All of a sudden, 12.5% is looking pretty good, as opposed to
<< get 12.5% return … seems pretty boring to me>>.
As you wrote …
<<predict 10 years out is crazy>>
I agree, and therefore making a decision that would materially impact me for 10 years would require a certain amount of care, as opposed to
<<I would play the "great Game" for match sticks if necessary>> I would in fact do the unthinkable by you, and diversify within reason, because what you wrote
<<Diversification is for folks that want to be on a par with the market.>>
is not reasonable and not prudent.
You would be right if I bet my entire NAV on the (equity?) market and then only diversify within that (equity?) market, and diversify broadly, in line with weighting of market capitalization.
You would be wrong if I am diversifying across all asset classes, and do so not in line with market weighting of these same assets. In this case, I would be trying to (a) beat the market, but (b) and more importantly, preserve my purchasing power.
To put in another way, I would be trying to save for a specific goal requiring a specific purchasing power.
However, I do appreciate your basic premise …
<<I expect to beat the averages soundly ... my ego needs … stimulation … clash of risk vs reward …>> and I can even agree with the underlying sentiment and say I need to win, just as gloriously, but, differing from you, I want to do so with as little dramatic fireworks as possible. I prefer to do without the clash of risk vs. reward. Many folks on this thread, as judged by the very interesting discussion, probably feel the same way.
From the last few days of discussions on this thread, many folks are (a) explicitly disagreeing on the market outlook, but (b) implicitly agreeing on what we ought to do in light of the differing market outlooks.
Some of us are saying the market will likely go up at some point in the near, intermediate, and/or long term, but are not making any speculative or investment moves. MeDroogies says ORCL is going up, and he owns 200 shares of the treasure, far down from his peak holdings.
Some are saying the market is going down for the foreseeable future, but is similarly not making any material moves in portfolio shuffling. I say ORCL is going down, and I own 200 shares of the junk, far down from my peak holdings.

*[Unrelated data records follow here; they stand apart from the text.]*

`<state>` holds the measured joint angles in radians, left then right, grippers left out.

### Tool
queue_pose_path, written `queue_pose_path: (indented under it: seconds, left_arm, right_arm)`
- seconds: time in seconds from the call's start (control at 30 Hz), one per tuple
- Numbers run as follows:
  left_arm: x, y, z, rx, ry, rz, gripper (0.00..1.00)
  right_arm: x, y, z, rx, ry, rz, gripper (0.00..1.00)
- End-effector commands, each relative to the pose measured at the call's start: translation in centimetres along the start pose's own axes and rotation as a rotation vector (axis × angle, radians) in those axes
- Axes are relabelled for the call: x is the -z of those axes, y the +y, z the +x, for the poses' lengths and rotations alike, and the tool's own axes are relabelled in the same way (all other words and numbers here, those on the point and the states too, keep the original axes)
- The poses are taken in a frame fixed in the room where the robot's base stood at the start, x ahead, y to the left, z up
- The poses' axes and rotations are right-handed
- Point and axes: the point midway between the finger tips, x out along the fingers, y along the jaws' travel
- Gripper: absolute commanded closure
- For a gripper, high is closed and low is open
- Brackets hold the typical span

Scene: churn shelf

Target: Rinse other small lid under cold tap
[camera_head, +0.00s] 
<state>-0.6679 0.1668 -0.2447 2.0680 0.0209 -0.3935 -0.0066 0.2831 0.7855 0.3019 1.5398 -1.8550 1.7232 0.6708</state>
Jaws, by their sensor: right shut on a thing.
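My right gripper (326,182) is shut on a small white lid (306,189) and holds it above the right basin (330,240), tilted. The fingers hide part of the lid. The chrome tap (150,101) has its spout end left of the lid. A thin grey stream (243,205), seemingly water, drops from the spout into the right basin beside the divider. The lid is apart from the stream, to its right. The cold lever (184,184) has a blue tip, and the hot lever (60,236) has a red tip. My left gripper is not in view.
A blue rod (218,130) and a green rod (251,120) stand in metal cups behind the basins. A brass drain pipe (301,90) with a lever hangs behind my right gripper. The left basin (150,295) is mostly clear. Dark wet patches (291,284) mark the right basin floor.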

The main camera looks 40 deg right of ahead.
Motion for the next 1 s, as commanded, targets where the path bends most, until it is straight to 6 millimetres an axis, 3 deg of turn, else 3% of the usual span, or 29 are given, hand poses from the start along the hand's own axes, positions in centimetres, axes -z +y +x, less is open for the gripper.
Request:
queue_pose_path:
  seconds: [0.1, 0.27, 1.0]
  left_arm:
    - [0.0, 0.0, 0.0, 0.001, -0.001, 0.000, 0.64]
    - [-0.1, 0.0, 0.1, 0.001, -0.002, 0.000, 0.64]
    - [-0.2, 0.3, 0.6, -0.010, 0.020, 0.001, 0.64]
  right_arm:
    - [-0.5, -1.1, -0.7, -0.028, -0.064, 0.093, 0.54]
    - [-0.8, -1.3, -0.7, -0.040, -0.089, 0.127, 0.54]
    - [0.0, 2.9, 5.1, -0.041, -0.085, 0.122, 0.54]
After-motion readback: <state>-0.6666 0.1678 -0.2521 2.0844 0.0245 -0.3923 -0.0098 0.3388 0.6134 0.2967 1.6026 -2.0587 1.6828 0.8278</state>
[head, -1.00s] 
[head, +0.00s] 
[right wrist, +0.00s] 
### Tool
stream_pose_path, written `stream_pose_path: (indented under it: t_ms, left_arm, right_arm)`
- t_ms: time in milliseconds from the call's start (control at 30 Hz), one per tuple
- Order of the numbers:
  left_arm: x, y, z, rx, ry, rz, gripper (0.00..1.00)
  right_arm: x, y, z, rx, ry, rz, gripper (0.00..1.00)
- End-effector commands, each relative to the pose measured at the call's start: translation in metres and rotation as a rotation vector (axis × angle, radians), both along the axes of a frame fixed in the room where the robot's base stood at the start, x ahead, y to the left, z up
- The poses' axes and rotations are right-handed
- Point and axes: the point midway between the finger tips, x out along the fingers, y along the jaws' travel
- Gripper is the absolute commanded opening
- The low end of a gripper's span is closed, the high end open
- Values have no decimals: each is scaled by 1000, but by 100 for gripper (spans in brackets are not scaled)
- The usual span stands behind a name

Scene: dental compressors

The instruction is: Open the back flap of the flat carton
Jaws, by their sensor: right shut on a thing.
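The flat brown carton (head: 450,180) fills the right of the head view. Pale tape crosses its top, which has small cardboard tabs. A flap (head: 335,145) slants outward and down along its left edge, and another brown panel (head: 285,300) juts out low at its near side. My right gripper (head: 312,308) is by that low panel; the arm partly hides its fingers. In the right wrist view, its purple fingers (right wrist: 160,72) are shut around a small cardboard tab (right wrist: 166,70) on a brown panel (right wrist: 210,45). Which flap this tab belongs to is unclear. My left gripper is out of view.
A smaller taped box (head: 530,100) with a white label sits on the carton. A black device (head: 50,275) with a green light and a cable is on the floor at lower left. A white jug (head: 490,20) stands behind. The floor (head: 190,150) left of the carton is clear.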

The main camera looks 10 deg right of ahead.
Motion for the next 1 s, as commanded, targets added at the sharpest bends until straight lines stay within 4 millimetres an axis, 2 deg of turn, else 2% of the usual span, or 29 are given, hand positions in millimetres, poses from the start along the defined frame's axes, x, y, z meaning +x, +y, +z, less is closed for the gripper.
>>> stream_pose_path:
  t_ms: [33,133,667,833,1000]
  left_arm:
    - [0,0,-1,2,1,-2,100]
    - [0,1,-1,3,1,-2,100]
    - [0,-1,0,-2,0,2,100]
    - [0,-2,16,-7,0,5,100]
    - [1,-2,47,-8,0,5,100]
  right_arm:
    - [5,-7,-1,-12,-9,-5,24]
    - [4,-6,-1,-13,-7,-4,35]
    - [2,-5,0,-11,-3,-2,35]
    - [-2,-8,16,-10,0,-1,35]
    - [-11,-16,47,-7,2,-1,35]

What now troubles me most is that the FED actions promises the only cure that is ‘easy’ for the authorities to deliver, namely, debasement of purchasing power. I am in a game where I must lose, unless I start speculating a bit, wagering on the unlikely, or rather more accurately, the unthinkable rise of precious metals. I do not know of one major popular publication (other than the FED and CBs own less read reports) that even treats the metals as an investment asset class. I think the authorities has done an excellent job of education …
“Paper is money, more is better than less, now is better than later. Stocks always go up, so buy all dips. In order to keep the party going, let us invest our social security in stocks. Oh, but a detail, the social security pot is full of government paper and devoid of value, so let us figure out how to privatize the system. I guess for the greater good, we need to tax you some more, so that we can privatize the system that we bankrupted. In the meantime, let me cut the FED rate, and reward you with a tax cut, sufficient to allow you painlessly paying off exactly one month of electricity rate increase, provided to you by a utility company I had the determining role in bankrupting. No excuses, no tears, and do your duty and buy another SUV, maybe from our Japanese friends, who is really supplying me with cash we need, thus we need to keep up the strength of our paper vs. their paper.
Gold? What’s that? Don’t think about it, because Maestro already indicated he stands ready to loan as much of it out as necessary, to presumably keep prices down.
Platinum? Never heard of it. Besides, the trade is denominated in our paper, and there is no inflation”.
My position is that we have long entered uncharted never-never land, and are about to be showered by the full splendor of New Ec Tech gooey stuff spun off the proverbial spinning fan.
A perfectly reasonable position to take given that there is 1 chance in 10 that a bunch of, to put it kindly, spinners, may be trying to manipulate the odds that I will take a hit on the NAV, to the tune of 10-15% if I am careful, more if I am not.
I have always believed that a clean escape from the carnage is not possible, because it will take a chunk out of us via job loss, client loss, equity market loss, purchasing value loss, and the old fashion way, gambling loss.